Se l’estate di letture è dunque un ricordo adolescenziale duro a morire, restano comunque alcune convenzioni libresche legate all’atmosfera vacanziera: una di queste vuole che si tratti di libri leggeri e poco impegnativi. Sul lettino o sulla sdraio litoranea, si dice, la lettura adeguata è il giallo, il bestseller, insomma l’evasione. Anche in questo caso, la teoria comune appare poco saggia. Se si ha la fortuna di avere la mente sgombra, molto tempo e un contesto rilassante, quale momento migliore per darsi ai libri più impegnativi? Faccio dunque un appello: il lettore accanito abbia il coraggio di andare contro la pigra convenzione e si presenti in spiaggia con l’asciugamano e L’uomo senza qualità. In uno stuolo di parole crociate e creme solari, peraltro, sarà difficile non farsi notare.
Per quanto mi riguarda, da qualche anno a questa parte i viaggi estivi mi spingono a investire nelle letture preliminari. Convintomi a poco a poco che, se il miglior modo per conoscere a fondo un luogo è viverci per un periodo esteso, il secondo è leggerci sopra, quando si profila un viaggio all’orizzonte mi fornisco di qualche libro sul tema. Non si tratta di solito di romanzi ambientati nella mia destinazione né di diari di viaggio: una certa bulimia nozionistica mi porta sempre a fornirmi soprattutto di libri di storia.
Faccio qualche ricerca e ne compro due o tre, tra cui sempre una storia generale (quelle con sottotitoli come “dalle ziggurat ai giorni nostri”).
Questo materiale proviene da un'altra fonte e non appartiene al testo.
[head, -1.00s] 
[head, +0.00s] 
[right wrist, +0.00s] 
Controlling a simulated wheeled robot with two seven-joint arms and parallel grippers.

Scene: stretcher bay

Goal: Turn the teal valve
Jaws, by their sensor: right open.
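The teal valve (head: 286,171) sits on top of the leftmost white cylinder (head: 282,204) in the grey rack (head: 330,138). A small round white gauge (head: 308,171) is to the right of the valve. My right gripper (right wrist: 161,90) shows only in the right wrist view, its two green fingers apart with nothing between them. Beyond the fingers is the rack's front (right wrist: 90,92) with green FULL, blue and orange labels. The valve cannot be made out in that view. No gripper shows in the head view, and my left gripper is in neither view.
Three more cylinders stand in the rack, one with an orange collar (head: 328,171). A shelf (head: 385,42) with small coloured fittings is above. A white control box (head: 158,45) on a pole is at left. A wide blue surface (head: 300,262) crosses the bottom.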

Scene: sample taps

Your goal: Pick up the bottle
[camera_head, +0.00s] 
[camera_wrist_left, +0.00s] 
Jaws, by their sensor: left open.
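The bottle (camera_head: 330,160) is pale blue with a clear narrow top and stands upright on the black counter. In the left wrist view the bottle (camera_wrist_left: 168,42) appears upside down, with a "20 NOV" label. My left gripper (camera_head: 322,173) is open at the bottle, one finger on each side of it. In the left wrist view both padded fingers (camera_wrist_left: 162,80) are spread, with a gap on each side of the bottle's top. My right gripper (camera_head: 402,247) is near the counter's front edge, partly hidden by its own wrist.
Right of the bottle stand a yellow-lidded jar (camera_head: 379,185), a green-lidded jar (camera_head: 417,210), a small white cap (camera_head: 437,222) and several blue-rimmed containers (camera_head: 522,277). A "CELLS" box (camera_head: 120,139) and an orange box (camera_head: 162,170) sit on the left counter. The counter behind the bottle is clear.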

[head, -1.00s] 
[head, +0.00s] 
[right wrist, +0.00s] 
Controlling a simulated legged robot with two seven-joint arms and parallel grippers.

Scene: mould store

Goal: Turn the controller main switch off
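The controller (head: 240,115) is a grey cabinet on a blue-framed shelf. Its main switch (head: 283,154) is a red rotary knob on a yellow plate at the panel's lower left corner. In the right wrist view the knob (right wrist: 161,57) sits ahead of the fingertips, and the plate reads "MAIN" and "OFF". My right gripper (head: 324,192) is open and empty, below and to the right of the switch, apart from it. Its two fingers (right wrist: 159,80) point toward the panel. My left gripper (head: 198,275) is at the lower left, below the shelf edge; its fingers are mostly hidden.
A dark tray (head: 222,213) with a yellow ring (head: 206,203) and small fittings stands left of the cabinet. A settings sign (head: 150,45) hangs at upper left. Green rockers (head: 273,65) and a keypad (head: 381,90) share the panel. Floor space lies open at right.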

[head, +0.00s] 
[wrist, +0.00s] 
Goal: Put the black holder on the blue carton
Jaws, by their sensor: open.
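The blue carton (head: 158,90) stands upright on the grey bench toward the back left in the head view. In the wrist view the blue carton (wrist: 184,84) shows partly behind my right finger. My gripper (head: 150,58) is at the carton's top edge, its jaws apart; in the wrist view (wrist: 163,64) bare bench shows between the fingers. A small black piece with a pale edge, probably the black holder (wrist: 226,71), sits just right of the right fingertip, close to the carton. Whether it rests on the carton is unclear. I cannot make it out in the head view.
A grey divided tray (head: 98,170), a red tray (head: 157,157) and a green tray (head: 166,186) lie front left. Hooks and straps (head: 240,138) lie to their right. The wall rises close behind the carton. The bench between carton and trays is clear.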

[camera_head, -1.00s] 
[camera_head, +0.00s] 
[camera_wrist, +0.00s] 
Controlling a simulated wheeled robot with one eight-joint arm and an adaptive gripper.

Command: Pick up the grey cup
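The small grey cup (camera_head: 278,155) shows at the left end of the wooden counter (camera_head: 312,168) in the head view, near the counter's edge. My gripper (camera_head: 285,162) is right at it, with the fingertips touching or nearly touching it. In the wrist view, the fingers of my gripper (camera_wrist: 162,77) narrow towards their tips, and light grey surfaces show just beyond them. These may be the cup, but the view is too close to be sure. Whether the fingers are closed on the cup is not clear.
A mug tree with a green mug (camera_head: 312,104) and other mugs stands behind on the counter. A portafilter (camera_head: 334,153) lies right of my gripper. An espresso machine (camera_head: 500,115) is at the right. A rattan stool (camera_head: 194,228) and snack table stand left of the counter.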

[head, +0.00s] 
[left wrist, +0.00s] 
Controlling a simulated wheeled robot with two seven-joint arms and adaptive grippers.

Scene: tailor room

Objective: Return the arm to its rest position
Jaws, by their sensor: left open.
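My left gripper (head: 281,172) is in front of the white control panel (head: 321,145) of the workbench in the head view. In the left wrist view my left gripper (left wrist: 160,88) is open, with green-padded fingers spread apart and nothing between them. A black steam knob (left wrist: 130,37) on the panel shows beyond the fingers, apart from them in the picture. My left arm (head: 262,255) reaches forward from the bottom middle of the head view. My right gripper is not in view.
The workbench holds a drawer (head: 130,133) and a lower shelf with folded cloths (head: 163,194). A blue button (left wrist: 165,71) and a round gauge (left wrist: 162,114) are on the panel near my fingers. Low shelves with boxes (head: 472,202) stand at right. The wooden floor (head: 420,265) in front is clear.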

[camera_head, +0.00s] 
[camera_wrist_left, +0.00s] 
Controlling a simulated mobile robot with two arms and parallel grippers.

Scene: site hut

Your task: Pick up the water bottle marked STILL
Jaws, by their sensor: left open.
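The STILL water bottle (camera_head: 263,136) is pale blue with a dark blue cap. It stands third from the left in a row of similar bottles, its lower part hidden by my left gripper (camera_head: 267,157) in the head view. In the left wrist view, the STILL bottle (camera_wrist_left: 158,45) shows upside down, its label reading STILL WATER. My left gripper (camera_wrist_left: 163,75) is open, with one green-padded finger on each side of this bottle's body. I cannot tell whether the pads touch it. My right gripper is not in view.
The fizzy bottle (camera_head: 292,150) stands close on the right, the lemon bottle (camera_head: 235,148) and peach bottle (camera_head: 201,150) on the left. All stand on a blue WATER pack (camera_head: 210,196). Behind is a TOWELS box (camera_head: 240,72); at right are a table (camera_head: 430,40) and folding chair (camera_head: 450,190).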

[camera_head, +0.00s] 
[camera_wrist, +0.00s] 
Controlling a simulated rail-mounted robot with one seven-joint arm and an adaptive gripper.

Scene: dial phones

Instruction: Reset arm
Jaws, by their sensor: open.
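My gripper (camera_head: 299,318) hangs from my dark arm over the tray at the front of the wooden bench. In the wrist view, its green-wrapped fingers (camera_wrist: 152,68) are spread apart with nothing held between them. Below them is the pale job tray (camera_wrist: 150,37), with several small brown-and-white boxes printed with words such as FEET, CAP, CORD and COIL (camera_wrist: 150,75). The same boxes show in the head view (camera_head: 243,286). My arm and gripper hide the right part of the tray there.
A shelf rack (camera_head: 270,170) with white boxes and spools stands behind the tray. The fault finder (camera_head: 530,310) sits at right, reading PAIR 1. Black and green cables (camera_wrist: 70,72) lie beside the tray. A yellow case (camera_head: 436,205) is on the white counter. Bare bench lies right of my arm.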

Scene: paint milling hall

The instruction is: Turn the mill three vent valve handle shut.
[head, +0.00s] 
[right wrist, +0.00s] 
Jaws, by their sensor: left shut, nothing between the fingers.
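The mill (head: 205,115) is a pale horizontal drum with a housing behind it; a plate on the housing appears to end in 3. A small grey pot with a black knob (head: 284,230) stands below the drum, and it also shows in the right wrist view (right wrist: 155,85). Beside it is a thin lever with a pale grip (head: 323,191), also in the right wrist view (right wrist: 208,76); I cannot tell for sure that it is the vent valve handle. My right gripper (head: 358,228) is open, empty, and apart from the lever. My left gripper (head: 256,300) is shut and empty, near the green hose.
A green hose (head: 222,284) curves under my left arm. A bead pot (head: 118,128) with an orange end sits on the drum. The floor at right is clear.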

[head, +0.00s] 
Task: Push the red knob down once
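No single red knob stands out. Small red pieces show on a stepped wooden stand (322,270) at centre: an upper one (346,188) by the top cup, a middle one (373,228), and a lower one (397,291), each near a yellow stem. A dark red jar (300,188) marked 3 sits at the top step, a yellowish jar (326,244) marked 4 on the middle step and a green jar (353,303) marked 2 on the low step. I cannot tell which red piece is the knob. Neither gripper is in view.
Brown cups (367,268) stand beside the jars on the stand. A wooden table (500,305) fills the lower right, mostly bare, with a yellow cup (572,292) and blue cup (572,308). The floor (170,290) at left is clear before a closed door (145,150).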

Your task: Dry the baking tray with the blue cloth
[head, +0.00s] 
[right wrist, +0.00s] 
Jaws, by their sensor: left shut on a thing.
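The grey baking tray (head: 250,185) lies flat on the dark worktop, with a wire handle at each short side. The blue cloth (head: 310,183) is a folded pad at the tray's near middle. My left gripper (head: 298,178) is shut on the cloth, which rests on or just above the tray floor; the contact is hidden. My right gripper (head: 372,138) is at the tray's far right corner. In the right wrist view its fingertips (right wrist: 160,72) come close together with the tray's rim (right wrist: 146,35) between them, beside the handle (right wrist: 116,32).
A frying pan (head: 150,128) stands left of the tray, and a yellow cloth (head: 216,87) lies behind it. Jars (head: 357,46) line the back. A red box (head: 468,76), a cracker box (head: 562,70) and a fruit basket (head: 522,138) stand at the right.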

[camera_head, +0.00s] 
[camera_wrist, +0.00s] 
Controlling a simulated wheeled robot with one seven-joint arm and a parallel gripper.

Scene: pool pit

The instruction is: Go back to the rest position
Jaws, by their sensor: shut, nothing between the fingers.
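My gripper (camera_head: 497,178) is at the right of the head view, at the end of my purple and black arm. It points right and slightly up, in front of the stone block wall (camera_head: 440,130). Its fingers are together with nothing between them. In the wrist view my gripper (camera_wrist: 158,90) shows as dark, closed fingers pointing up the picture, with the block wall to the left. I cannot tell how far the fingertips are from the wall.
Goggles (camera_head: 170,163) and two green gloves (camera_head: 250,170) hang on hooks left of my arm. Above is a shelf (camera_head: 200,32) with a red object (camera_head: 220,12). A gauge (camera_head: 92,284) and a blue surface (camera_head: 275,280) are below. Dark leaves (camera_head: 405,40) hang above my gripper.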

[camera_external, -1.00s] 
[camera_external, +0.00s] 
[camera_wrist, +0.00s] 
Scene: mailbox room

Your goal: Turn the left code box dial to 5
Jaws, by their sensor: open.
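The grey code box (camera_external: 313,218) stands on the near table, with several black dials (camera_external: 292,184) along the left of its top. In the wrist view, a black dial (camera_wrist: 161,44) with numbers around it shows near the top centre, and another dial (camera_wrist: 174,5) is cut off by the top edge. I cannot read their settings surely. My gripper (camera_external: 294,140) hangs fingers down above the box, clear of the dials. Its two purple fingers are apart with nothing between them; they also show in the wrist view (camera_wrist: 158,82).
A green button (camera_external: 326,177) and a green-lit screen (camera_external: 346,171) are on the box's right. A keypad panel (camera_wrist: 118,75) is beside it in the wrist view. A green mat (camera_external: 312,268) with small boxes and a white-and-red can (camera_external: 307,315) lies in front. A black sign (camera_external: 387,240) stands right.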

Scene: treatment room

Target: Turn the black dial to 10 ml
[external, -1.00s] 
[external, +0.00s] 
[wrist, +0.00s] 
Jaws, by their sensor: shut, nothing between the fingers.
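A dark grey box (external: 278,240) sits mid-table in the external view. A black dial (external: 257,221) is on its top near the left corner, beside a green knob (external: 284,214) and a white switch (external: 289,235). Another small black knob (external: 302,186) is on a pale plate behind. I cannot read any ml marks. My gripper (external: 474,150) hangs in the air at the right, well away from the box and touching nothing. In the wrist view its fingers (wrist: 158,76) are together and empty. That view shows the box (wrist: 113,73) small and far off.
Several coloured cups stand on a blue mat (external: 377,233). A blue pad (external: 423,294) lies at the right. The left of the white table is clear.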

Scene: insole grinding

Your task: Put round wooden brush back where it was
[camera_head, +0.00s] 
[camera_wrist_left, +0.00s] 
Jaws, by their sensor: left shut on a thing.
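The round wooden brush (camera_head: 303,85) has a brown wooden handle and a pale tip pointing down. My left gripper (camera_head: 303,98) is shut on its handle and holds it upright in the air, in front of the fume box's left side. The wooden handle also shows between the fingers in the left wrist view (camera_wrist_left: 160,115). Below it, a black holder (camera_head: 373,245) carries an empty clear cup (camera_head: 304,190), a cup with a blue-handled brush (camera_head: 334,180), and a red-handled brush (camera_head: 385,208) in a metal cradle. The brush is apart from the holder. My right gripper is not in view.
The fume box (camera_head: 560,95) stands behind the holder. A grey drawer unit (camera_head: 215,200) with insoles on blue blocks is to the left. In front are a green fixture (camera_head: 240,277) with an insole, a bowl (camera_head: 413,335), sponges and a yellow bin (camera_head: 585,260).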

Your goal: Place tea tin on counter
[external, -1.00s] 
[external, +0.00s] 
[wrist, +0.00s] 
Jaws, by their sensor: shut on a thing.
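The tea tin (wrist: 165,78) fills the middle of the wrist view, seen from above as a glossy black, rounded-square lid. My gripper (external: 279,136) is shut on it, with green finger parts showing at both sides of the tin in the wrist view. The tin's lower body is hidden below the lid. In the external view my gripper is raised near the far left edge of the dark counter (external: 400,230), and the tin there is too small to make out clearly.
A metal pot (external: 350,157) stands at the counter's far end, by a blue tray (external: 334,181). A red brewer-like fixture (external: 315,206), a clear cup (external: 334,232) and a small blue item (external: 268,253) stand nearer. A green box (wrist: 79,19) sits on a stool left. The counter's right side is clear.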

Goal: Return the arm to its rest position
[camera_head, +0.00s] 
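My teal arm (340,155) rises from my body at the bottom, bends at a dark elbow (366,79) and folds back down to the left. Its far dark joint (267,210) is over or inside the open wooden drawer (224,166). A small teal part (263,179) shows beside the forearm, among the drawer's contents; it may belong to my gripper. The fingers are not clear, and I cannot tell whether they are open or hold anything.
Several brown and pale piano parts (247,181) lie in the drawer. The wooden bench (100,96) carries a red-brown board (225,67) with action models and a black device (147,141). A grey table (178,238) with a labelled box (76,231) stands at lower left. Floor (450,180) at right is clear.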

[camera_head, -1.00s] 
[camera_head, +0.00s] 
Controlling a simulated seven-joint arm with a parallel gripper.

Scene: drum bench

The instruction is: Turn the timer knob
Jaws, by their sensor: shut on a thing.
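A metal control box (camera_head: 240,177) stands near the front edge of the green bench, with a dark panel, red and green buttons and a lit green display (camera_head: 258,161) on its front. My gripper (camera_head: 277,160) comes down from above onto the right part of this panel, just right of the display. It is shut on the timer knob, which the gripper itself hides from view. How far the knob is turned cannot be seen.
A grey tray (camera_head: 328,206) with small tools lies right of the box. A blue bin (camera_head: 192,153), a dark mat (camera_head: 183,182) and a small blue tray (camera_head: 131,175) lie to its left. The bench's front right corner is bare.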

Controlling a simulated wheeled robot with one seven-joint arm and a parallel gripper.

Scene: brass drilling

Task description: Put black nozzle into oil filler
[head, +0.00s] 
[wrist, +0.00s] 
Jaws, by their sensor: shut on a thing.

Ma come si tende a sopravvalutare le qualità libresche dell’estate, a maggior ragione si sovrastima sempre il tempo libero nel prossimo futuro, per cui va a finire che, di quelle due o tre letture introduttive, finisco per occuparmi poco o nulla. Parto di solito dalla storia generale e mi fermo dopo qualche decina di pagine, per mancanza di tempo: purtroppo le prime pagine sono di norma dedicate alla preistoria e ai primi insediamenti umani, per cui di cinque o sei Paesi ho letto disquisizioni sul Neolitico ma mai che cosa sia successo nell’Ottocento. Purtroppo per me, e mi perdonino gli archeologi, trovo la storia dei primi insediamenti umani generalmente noiosissima – oltretutto non sono in grado di saltare capitoli: i libri li leggo sempre dall’inizio – per cui alla fine dei conti parto per il viaggio del tutto impreparato.
Di norma, però, la visita apre alla curiosità, per cui torno a casa con tanto entusiasmo da dedicarmi davvero, a posteriori, alle letture propedeutiche: stupidissima inversione, giacché invece di arrivare sul posto con le coordinate utili ad apprezzare quanto vedo e visito, mi ritrovo costretto a rimettere ordine a posteriori tra le cose che ho incontrato, facendo affidamento sulla memoria, notoriamente frammentaria e inaffidabile. In questi giorni mi trovo proprio in questa situazione: complice un viaggio recente, sto leggendo una storia dell’Egitto (Jason Thompson, A History of Egypt, AUC Press, 2019). Lettura straordinariamente affascinante e che certo avrei voluto fare prima di visitare le piramidi e il museo egizio del Cairo. Sono già riuscito a superare il Neolitico: per i miei pochi giorni di mare ho già deciso la mia compagnia, per cui ne riparleremo.